Overedge vs. Overlock
It’s actually an “Overedge” machine rather than an “Overlock” machine so it works basically like your typical serger except it does not trim or cut off the fabric edges. This can be a benefit for beginners who need practice working with a serger because the fabric does not get cut. So if it goes crooked you can simply rip out the thread and try again without the risk of losing fabric!
3 Spools vs. 4 Spools
A typical serger for home use usually has 4 spools. But the Tiny Serger only uses 3 spools. When you see a typical serger with 4 spools it will most likely be an Overlock machine that also trims the fabric as it stitches.
Resources and Manuals
The Singer Co. website is normally full of great information on all their products. But I could not find much information on the Tiny Serger. But I did find the full instruction manual!
Manual – Singer Tiny Serger, TS380A
I’ve been googling around and read mixed reviews about it. Some people say it’s difficult to work with but given its size and function it’s definitely noteworthy. Since it’s more a novelty item it may not be suitable for more serious sewers but perhaps for a budding sewer or hobbyist crafter it can be perfect!
❤ I got this as a present from Craigston Yip III, Esq. and it’s not even my birthday! My first project on this little serger will be a surprise present for the treasure hunter himself! Heart it so much and thanks. It’s perfect! ❤ ❤ ❤
What’s the difference between a Serger, an Overlock, and an Overedge Machine?
All the above are sergers. Sergers create a different type of stitch that wrap around the sides of fabric in order to join them. Unlike sewing machines, sergers only do a single stitch. This stitch cannot be reproduced in a sewing machine. Therefore a separate machine is needed for this stitch.
An Overlock machine traditionally uses 4 threads at once to create the stitch and it trims the fabric edge as it goes. An Overedge machine typically uses 3 threads at once and does not cut the fabric edges. Wikipedia has a nice intro article on sergers, overlock, and overedge machines.
I have yet to practice threading it and taking it for a test drive but will soon, so more about the Tiny Serger in action later. I’ve also only ever used the serger (overlock) featured in a previous post, so don’t have that much experience with a serger but now I’ll have a great opportunity to get comfortable with one!

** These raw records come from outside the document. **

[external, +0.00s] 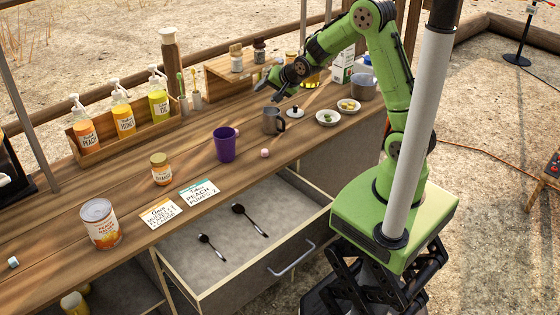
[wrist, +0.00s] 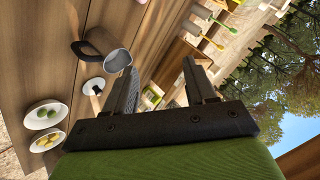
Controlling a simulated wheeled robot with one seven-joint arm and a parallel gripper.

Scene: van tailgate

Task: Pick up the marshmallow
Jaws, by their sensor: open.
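A small pale pink piece that looks like the marshmallow (external: 264,153) lies on the wooden counter near its front edge, right of the purple cup (external: 225,145). A small pale bluish-white cube (external: 13,262) lies at the counter's far left; I cannot tell what it is. My gripper (external: 267,92) is open and empty, raised above the counter behind the grey mug (external: 272,121). In the wrist view my gripper (wrist: 160,68) has its fingers apart with nothing between them.
Two small bowls (external: 328,118) and a white lid (external: 295,112) sit right of the mug. An orange-labelled jar (external: 161,169), cards and a peach can (external: 100,224) stand leftward. The open drawer (external: 215,245) below holds two dark spoons. A bottle rack (external: 135,128) stands behind.

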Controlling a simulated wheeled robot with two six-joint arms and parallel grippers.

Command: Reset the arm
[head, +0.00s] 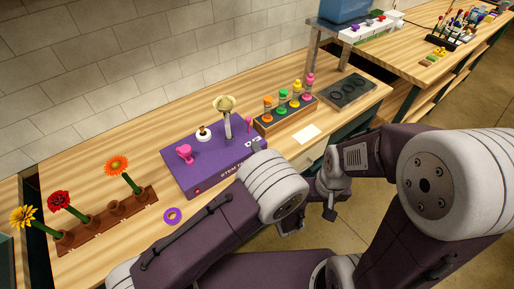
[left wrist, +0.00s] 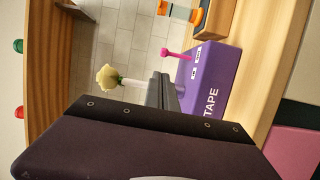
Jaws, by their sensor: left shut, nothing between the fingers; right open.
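My left arm reaches in over the table front. My left gripper (head: 258,147) is mostly hidden behind its own wrist, close to the right end of the purple stem tape box (head: 205,174). In the left wrist view its fingers (left wrist: 165,90) are together and empty. The cream rose (head: 225,103) stands upright on the box; in the left wrist view the rose (left wrist: 107,77) shows past the fingers. My right gripper (head: 308,218) is open and empty in front of the table edge, over the floor.
A pink knob (head: 184,152) sticks up from the box. A purple ring (head: 172,216) lies in front of it. A brown rack (head: 85,234) holds several flowers at left. Bottles stand in a wooden holder (head: 276,122) behind my left gripper. A white card (head: 307,133) lies nearby.

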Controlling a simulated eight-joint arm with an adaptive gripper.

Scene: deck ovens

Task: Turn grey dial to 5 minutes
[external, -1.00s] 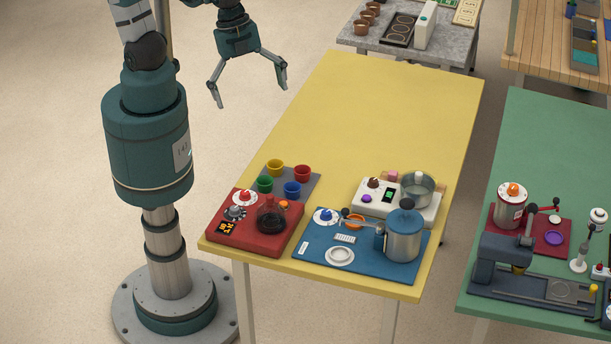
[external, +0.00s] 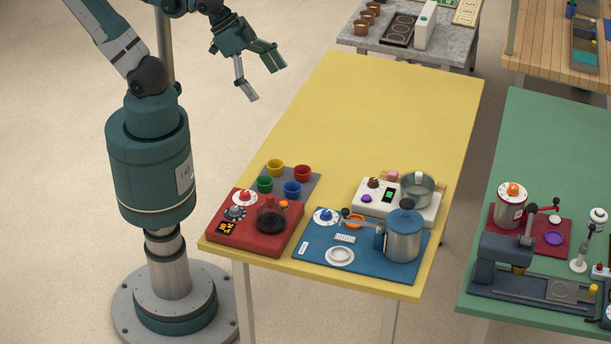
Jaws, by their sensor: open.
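A grey dial (external: 235,212) sits on the red unit (external: 268,242) at the near left corner of the yellow table. A white dial with a red centre (external: 245,198) is just behind it. A small dark display with orange digits (external: 228,228) is in front of the grey dial; its digits are too small to read surely. My gripper (external: 268,85) is open and empty. It hangs tilted in the air, well above and behind the red unit, near the table's left edge. The grey dial's pointer setting is too small to tell.
On the red unit stands a dark glass pot (external: 271,218). Several coloured cups stand on a grey mat (external: 310,176) behind it. A blue board (external: 310,258) with a blue-lidded canister (external: 404,236) and a white unit (external: 429,212) with a pot lie right. The table's far part is clear.

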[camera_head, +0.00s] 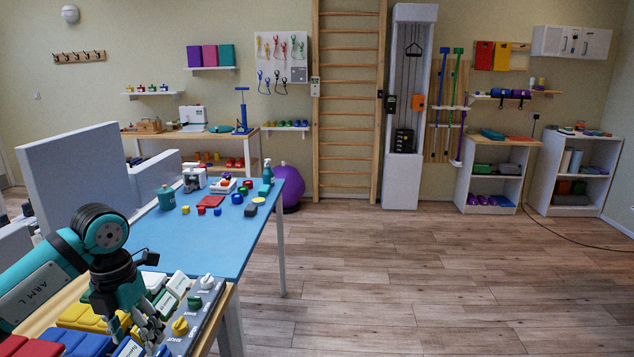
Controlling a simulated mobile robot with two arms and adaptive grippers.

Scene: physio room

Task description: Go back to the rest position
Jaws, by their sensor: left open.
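My left arm (45,280) comes in from the left. Its gripper (138,328) points down over the near end of a wooden table, above several small devices and coloured blocks. The fingers are apart, and I see nothing held between them. The fingertips overlap the items below, so I cannot tell whether they touch anything. My right gripper is not in view.
A blue-topped table (200,240) stands just beyond, with small coloured items and a teal bottle (267,172). Grey panels (80,175) stand close to my left arm. A purple ball (289,186) rests behind the table. The wooden floor (430,285) at right is clear.

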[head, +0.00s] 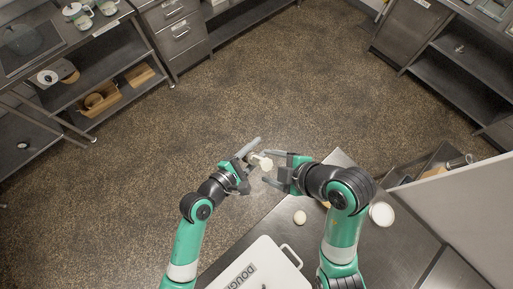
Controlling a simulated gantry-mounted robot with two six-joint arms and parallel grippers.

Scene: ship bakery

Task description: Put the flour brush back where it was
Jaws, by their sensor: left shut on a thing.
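A small pale thing with a rounded white end (266,164), which looks like the flour brush, is held above the floor beyond the steel table's corner. My left gripper (250,163) is shut on it. My right gripper (272,169) faces it from the right with its fingers apart, close to the rounded end. I cannot tell whether they touch. No clearly marked place for the brush shows.
The steel table (400,245) carries a white tub marked DOUGH (222,283), a pale ball (300,217) and a round white dish (382,213). A light panel (455,205) stands at the right. Shelving (110,60) lines the back left; the floor between is clear.

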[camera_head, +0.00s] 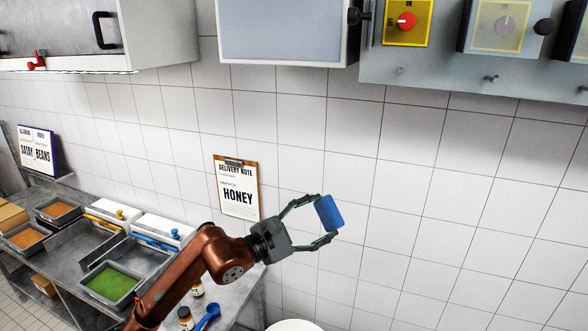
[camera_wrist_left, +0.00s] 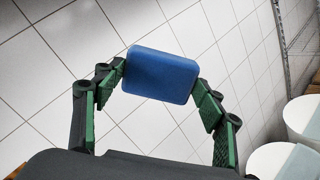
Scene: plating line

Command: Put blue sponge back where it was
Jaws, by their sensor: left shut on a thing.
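The blue sponge (camera_head: 329,212) is held in the air at the end of my left gripper (camera_head: 322,218), in front of the tiled wall. In the left wrist view the sponge (camera_wrist_left: 161,75) sits between the two green-padded fingers of the left gripper (camera_wrist_left: 160,88), which touch it at both ends. My right gripper shows in neither view.
A steel counter (camera_head: 226,300) at lower left carries several trays, including one with green contents (camera_head: 109,284), small jars (camera_head: 186,318) and a blue scoop (camera_head: 208,316). A clipboard reading HONEY (camera_head: 237,188) is at the wall. White round containers (camera_wrist_left: 272,160) stand at lower right in the wrist view.

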This is what started it all! Late last summer I wandered into a junk sale at the Moravian Church down the street and spotted this lovely sewing machine for $25. I had been considering sewing for awhile but didn’t know where to begin. I checked into a few things like classes and sewing machines just to get an idea of what it would take to get started. But I still hadn’t arrived at a suitable entree into it yet. Until I spotted this vintage Singer. It was in perfect working order, complete with sewing table and knee pedal, and all in excellent condition. After considering its vintage novelty and the fact that it was $25, I figured I would snap it up now to start.

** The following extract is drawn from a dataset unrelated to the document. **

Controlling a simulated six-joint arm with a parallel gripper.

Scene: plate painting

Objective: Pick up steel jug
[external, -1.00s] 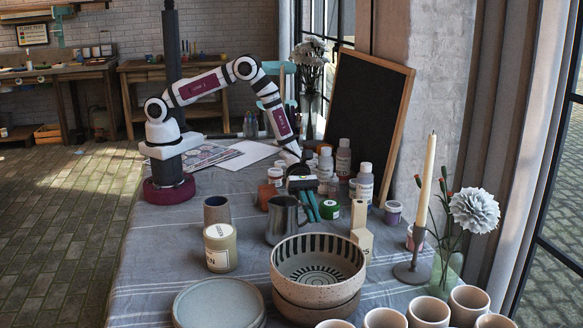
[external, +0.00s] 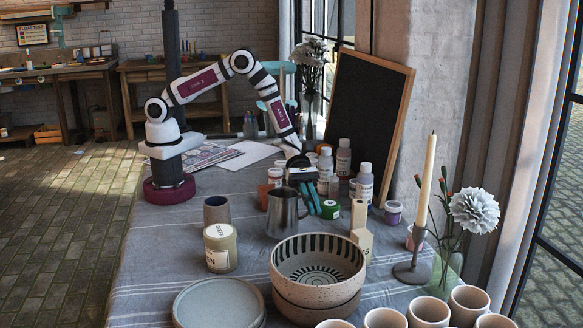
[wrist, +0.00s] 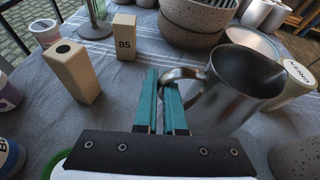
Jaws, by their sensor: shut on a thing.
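The steel jug (external: 283,213) is a grey metal pitcher near the middle of the table in the external view. It also shows in the wrist view (wrist: 236,90), upright, with its open mouth facing up and its handle toward my gripper. My gripper (external: 312,206) has teal fingers and is at the jug's right side. In the wrist view the gripper (wrist: 166,88) is shut on the jug's handle, with the fingertips at its upper part. I cannot tell whether the jug's base is off the cloth.
A speckled bowl stack (external: 317,268) stands in front of the jug. A cream jar (external: 220,247) and a dark cup (external: 216,211) stand to its left. Wooden blocks (external: 361,238), a green-labelled pot (external: 330,209) and paint bottles (external: 364,183) stand to the right and behind.

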It’s a treadle-style sewing machine from the 1920′s. In cast iron black enamel with gold filigree detail and engraving and most all of its original parts! Even the motor and light are original. It only does a single straight stitch in various lengths. It came in a lovely sewing table with a knee-operated pedal instead of the traditional foot pedal. I’m told attachments can be added to expand the stitch selection. Something I’ll have to check into further. At $25 it was still a luxury for me though and I still hadn’t found a suitable way for me to begin learning. But worth it.